Locate the word "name" in the entries below, then gather every line that holds it.

[begin Material provided]

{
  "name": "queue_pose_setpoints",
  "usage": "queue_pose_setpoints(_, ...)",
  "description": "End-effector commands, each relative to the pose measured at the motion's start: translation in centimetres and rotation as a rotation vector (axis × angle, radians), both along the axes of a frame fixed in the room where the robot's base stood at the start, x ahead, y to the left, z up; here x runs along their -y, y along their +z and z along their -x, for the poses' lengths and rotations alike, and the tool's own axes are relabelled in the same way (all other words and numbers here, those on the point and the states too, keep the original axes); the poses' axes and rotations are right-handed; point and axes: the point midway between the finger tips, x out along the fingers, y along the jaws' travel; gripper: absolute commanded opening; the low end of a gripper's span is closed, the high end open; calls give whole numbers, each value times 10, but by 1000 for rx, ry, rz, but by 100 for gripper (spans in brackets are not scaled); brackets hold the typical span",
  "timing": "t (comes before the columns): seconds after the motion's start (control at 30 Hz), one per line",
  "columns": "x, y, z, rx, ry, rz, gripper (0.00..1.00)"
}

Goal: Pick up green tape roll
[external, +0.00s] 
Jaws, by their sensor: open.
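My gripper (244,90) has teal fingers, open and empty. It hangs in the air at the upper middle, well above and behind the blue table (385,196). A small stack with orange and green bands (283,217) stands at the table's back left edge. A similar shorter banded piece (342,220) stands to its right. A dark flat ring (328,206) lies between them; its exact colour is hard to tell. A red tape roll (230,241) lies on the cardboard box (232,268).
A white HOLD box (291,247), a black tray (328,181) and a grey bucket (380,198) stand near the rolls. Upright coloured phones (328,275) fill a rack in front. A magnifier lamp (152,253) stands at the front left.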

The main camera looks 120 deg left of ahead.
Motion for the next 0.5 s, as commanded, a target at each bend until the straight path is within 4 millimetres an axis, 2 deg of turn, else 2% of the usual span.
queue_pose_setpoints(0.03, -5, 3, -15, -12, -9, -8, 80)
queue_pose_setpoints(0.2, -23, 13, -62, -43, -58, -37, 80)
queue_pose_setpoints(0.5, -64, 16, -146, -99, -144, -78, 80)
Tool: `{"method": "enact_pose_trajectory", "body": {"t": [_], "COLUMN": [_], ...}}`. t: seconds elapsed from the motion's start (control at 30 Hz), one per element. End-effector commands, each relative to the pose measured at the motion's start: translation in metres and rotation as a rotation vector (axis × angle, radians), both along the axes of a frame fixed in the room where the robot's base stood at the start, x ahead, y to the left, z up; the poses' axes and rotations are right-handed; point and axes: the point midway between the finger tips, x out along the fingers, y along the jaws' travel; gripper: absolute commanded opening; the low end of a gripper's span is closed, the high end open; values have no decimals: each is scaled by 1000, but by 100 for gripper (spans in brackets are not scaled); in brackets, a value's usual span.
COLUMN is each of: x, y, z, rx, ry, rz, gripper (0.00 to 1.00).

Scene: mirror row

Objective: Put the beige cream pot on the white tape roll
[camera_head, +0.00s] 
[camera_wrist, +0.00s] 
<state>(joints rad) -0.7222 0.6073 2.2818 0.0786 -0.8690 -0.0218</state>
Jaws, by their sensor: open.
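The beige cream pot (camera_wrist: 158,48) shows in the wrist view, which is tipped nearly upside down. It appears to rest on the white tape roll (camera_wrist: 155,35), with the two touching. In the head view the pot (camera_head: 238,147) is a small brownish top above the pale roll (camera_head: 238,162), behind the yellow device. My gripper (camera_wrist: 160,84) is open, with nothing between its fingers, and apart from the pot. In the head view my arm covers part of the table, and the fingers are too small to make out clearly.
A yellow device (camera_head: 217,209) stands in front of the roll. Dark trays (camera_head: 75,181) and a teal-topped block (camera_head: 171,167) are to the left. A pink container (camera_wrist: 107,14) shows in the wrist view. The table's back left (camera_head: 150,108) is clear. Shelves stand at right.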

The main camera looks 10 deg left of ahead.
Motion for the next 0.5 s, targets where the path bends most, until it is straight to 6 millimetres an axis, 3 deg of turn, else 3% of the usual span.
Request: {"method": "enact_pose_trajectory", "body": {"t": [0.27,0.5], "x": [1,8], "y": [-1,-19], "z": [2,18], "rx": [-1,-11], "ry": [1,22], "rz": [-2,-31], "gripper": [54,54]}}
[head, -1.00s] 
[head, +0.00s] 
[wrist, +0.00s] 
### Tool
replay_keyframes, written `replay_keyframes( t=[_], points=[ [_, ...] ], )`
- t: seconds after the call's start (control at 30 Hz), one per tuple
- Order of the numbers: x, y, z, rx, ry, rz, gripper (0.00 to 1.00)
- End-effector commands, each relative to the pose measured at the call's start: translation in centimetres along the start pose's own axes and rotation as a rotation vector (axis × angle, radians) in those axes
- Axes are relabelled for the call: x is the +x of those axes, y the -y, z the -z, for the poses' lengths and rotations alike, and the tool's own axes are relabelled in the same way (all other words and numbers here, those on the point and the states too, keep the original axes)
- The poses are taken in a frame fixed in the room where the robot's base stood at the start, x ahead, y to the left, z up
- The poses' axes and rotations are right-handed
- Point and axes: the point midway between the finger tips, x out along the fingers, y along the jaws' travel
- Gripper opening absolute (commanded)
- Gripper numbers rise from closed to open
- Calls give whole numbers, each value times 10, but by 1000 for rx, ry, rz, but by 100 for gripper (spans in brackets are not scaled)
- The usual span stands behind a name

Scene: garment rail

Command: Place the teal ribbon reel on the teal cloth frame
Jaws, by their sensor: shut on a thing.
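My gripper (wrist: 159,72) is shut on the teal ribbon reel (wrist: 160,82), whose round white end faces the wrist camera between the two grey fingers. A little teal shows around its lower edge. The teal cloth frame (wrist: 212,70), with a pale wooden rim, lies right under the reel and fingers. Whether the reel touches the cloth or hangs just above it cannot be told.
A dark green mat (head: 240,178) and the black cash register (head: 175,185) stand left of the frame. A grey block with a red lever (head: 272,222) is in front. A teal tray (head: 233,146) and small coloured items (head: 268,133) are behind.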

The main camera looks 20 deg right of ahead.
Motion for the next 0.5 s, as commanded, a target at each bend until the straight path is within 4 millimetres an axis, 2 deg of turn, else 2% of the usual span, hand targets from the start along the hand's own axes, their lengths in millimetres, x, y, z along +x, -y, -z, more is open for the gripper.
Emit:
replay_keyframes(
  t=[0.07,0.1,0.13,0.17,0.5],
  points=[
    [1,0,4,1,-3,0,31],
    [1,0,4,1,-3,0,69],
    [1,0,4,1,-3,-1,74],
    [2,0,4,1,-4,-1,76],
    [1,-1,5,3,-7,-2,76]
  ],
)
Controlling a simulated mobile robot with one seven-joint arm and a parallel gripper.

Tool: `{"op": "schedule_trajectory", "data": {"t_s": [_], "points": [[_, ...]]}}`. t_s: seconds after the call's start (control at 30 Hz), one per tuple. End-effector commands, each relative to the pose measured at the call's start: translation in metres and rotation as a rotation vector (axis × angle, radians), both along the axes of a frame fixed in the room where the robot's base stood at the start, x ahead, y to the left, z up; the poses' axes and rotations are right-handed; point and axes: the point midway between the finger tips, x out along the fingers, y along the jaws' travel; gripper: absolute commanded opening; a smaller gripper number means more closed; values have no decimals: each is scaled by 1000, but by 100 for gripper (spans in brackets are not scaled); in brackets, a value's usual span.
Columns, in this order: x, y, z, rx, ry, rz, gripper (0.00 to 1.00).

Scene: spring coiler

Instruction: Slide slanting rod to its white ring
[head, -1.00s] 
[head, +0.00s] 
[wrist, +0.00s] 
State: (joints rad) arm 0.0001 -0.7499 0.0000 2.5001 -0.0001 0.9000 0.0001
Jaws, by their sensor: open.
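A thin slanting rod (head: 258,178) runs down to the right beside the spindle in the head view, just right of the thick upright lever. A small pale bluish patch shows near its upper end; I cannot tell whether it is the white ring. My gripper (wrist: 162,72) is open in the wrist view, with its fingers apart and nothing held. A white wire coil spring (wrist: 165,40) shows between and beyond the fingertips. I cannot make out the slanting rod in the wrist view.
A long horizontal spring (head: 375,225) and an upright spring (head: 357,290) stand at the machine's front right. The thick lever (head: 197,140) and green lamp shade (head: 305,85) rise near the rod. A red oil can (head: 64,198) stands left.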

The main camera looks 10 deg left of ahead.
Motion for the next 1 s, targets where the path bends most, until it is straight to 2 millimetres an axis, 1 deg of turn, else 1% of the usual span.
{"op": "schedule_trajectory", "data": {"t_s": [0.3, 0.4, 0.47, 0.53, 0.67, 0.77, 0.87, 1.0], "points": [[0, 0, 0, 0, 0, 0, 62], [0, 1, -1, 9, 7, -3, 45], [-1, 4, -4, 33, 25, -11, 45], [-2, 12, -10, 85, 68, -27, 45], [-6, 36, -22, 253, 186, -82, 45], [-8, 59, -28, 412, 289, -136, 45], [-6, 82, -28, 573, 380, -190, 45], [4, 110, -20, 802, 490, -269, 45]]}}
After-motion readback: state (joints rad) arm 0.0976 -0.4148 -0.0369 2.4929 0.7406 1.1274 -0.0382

[end Material provided]

Problem solution —
  "name": "queue_pose_setpoints",
- The usual span stands behind a name

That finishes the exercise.